僕は2016年に富士通という大手SIerのSEを辞め、SaaSプロダクトを提供するITスタートアップに転職しました。富士通にいた期間は短いですが、大企業とスタートアップ、受託開発とサービスベンダー、それぞれの立場でソフトウェア開発やシステム構築の現場に関わってきました

富士通にいた頃、僕は行政系のパッケージ開発に関わっていました。そして大量のExcel設計書を向き合い、本当はどこの会社の人かもわからない多重下請けのパートナー会社の開発メンバーに囲まれて、常に不自然さを感じていました。技術的にも、COBOLという古のプログラミング言語とVSSという古来から伝わるバージョン管理ソフトが当然のように使われていました。テストもほとんど手動で、バージョンアップの時期は毎回Excelで作られた巨大なテスト仕様書に沿って人間が画面操作(「打鍵」)をしてバグを洗い出します。つらい。

現職の仕事でも、大手SIerや大規模なユーザー企業が関わるプロジェクトに参加することがあります。そんなとき、システム開発におけるパラダイムの違いを痛感します。その違いとは、根本的にはユーザー企業がソフトウェア開発にまつわる大きなリスクを取れない構造、あるいはそのリスクを適切に分散する手段が浸透していないことに起因しています

今回は、システム開発に関わる誰もが何となく感じているパラダイムの変化について、6つの軸で整理します。その違いを言語化できる人が増えることが、きっとつらいシステム開発を減らす一助になるはずです。


日本のシステム開発がつらい6つの理由

僕が大手SIerからITスタートアップに転職したとき、開発の仕方がまるで違うことに驚きました。それは単に使っているプログラミング言語やクラウドサービスが違うというだけではなく、システムアーキテクチャ、プロジェクトの進め方、チームの人数や役割構成に及びます。もちろん作っているものやビジネスモデルが違えば、最適な手段も異なります。しかしながら、僕が直面した「違い」というのはそんな生易しいレベルではなく、言うなれば「一定のリスクを取ってより良いものをより高い生産性でつくっていく」という、仕事をする上で当たり前だと思っていた姿勢があるかないか。その点が決定的に違っていました。これが、まさに僕が感じた「パラダイム」の変化でした。

日本において、SIerは現代のシステム開発における悪者にされがちです。そこには、関係者が多すぎて、スピード感が遅く、生産性の低い、そんなつらいシステム開発現場のイメージが付きまとっています。具体的には、プロジェクトメンバーが大量のExcelドキュメントと日々にらめっこしており、納期直前になって大きな仕様変更が発生して炎上し、結果的にエンドユーザーの体験やコードの品質がないがしろになってしまうような、そんな開発現場です。

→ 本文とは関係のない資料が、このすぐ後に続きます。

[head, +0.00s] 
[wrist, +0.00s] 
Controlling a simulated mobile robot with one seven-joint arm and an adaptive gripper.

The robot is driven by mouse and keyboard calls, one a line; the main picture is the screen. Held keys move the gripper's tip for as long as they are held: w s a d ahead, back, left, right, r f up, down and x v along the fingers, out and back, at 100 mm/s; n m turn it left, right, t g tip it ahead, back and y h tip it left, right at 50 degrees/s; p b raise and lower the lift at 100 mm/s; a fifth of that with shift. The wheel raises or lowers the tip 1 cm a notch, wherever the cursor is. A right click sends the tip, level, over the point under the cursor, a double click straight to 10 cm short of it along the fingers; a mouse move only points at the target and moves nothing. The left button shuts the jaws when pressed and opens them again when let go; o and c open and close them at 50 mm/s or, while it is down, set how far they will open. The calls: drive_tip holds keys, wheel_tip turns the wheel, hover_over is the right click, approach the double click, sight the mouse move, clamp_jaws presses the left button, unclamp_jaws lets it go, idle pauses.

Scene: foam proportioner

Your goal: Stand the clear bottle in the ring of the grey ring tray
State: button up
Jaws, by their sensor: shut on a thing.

もちろん従来のシステム開発の手法や慣習が全て悪いわけではありません。ときに古くからあるノウハウを取り入れるべき局面もあります。しかし多くの場合は他の選択肢が取れない状況に追い込まれて仕方なくレガシーな手法を選ばされています。そしてそれは、SIer自体が悪いというわけではなく、ユーザー企業を含む日本のシステム開発の慣習に根深く残る構造的な問題に起因しています

システム開発にまつわるパラダイムの変化を6つの軸で整理したものが、次の表です。

対立軸として大雑把なところもありますが、誤解を恐れずあえてシンプルにまとめてあります。大局観を掴む上で、こうした比較表は役に立ちます。ここに書いた6つの要素が構造的に絡み合い、つらいシステム開発の現場がそのつらさから抜け出せない状況が生まれています。

システム開発はなぜ巨大化するのか?

いわゆる大手SIerが担ってきた重厚長大なシステム開発プロジェクトには、多くの問題があります。問題とは、たとえば次の通りです。

  • 開発の規模が大きいので、プロジェクトに際して大量の人員確保が必要であり、能力にバラつきのある社外の開発人員を大量に投入せざるを得ない

  • 関わる会社や部署が多くなるので、ステークホルダマネジメントや情報共有の点でプロジェクト管理コストが非常に高い

  • 1プロジェクトの失敗が影響する範囲が大きすぎるので、失敗が許されなくなり実績のある技術や手法しか採用できない

これらの問題に共通する原因として、「プロジェクトのスコープが大きい」ということが挙げられます。システムアーキテクチャ的には、1つの大きな岩盤のように分離不可能なシステムを「モノリシック」なシステムと呼びます。その巨大なモノリスの機能をガラッと変えようと思ったら、全体を作り直すしかありません。モノリシックなシステムが多いことが、プロジェクトの規模が大きくなる1つの原因となっています。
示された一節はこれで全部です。